A Mormon church official said Friday that a Henderson man facing lewdness, child pornography and kidnapping charges was not acting in his role as a home teacher when the alleged crimes occurred.
In announcing an indictment earlier this week, a prosecutor described 43-year-old Martin Gillen as a “home school teacher” with The Church of Jesus Christ of Latter-day Saints.
On Friday, a spokesman for the church clarified Gillen’s role and said the man had “no calling in the congregation.”
Gillen is accused of fondling a 10-year-old girl in August at her home, according to Chief Deputy District Attorney Dena Rinetti.
He was indicted this week on five felony charges: lewdness with a child under 14; first-degree kidnapping; child abuse, neglect or endangerment; use of a minor in producing pornography; and burglary.
If convicted, he faces life in prison without the possibility of parole.
Eric Hawkins, director of media relations for the church, wrote in an email that “the accused perpetrator was never employed by the Church in any way and the Church has no home school program.”
The church’s website provides the following description of home teaching: “As part of their responsibility to watch over the members of the Church, home teachers visit their assigned families at least once each month to teach and strengthen them. Home teachers establish a relationship of trust with these families so that the families can call upon them in times of need.”
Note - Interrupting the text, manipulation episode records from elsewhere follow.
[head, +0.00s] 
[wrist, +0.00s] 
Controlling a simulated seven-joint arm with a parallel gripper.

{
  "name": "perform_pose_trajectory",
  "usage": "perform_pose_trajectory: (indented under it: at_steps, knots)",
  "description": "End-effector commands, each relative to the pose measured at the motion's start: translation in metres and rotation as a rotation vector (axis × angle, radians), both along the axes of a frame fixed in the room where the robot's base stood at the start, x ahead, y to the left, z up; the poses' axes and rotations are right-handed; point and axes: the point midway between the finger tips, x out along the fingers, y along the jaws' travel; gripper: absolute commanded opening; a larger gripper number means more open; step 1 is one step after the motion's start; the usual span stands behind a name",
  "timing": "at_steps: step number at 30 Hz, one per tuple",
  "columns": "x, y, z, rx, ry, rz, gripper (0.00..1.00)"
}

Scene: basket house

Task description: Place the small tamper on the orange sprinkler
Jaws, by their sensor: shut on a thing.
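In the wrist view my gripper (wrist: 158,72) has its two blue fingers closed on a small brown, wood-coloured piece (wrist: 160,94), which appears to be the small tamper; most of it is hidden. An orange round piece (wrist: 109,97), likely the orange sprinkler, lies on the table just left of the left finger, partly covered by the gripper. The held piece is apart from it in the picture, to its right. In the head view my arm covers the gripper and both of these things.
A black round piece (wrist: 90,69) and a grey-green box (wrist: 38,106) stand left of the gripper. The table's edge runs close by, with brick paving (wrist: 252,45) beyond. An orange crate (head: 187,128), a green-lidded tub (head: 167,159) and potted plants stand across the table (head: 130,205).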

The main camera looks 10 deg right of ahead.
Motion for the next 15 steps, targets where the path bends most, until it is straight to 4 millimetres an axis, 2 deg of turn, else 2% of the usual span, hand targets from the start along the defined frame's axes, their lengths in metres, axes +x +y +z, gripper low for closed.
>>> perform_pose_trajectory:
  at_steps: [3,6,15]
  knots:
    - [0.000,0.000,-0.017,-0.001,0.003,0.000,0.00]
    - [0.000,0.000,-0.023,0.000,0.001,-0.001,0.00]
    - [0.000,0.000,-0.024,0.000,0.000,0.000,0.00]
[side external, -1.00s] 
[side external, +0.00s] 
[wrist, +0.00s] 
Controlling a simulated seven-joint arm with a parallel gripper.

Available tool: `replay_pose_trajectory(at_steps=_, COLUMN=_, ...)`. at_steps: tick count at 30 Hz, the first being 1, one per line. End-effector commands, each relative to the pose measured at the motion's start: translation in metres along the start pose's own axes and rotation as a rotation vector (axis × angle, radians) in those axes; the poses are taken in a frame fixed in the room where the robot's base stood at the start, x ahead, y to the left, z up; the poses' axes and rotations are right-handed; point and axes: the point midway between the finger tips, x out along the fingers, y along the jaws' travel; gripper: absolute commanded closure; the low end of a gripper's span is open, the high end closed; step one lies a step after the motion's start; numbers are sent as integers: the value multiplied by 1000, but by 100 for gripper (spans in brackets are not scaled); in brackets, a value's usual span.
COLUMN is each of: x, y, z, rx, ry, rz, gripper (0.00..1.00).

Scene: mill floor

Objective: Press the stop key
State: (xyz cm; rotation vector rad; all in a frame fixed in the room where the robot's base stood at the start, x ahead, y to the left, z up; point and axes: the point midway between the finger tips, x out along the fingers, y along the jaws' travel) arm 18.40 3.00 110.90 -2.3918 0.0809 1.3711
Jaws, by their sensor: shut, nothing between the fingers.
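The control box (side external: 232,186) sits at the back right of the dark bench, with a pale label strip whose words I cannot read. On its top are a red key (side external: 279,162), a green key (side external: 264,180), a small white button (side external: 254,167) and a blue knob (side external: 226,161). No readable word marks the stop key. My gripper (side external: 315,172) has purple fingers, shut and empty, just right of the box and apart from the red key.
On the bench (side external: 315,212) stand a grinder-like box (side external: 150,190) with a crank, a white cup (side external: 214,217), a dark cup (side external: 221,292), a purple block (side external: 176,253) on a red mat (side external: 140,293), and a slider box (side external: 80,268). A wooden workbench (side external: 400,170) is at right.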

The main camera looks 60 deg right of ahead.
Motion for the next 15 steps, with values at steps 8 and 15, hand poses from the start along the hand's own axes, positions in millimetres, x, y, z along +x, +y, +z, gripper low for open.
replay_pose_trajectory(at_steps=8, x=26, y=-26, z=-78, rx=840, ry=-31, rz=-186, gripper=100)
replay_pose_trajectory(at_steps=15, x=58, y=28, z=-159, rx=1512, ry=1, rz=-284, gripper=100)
Hawkins said men within the church acting as home teachers are instructed to visit families with a companion.
In 2002, Gillen was convicted of sexual assault with a child and sentenced to eight years behind bars.
“The Church places an annotation on the membership record of any member who has previously abused children,” according to a page on the church’s website titled “How the Church Approaches Abuse.”
“This record follows them to any congregation where they move, anywhere in the world. When a bishop sees the annotation, he calls the Church and is given clear direction that an individual who has abused children should not be given a position with children.
“If those convicted of child abuse pay the legal price for their crimes and undergo the rigorous repentance process, they can be forgiven and may regain their membership.”
Hawkins said he did not know whether Gillen had an annotation on his church record.
Sometime after being released from prison, Gillen moved to the Las Vegas Valley.
Rinetti said he called the 10-year-old girl’s parents under the guise of needing to borrow a ladder. He arrived at the home and noticed the girl walking down the street.
Later, while alone with the girl, he lured her to a casita on the property, offered her Popsicles and candy, showed her a picture of another child in pigtails on his cellphone, “and asked the child if she wanted to look like the kid in the phone,” Rinetti said.
Police later found Gillen in possession of a picture of the girl wearing a bathing suit.
Authorities were in the process of examining three disposable cameras, multiple cellphones and storage disks found at Gillen’s home.
“Child abuse, in any form, is abhorrent and contrary to the teachings of The Church of Jesus Christ of Latter-day Saints, which has zero tolerance for abuse of any kind,” Hawkins wrote. “We pray this young woman and her family will be blessed with heaven’s help as they seek to address and heal from this heartbreaking incident.”
The prosecutor described Gillen as a danger to the community and himself.
When police arrived Aug. 18 at his home, they did not initially tell him why they were there.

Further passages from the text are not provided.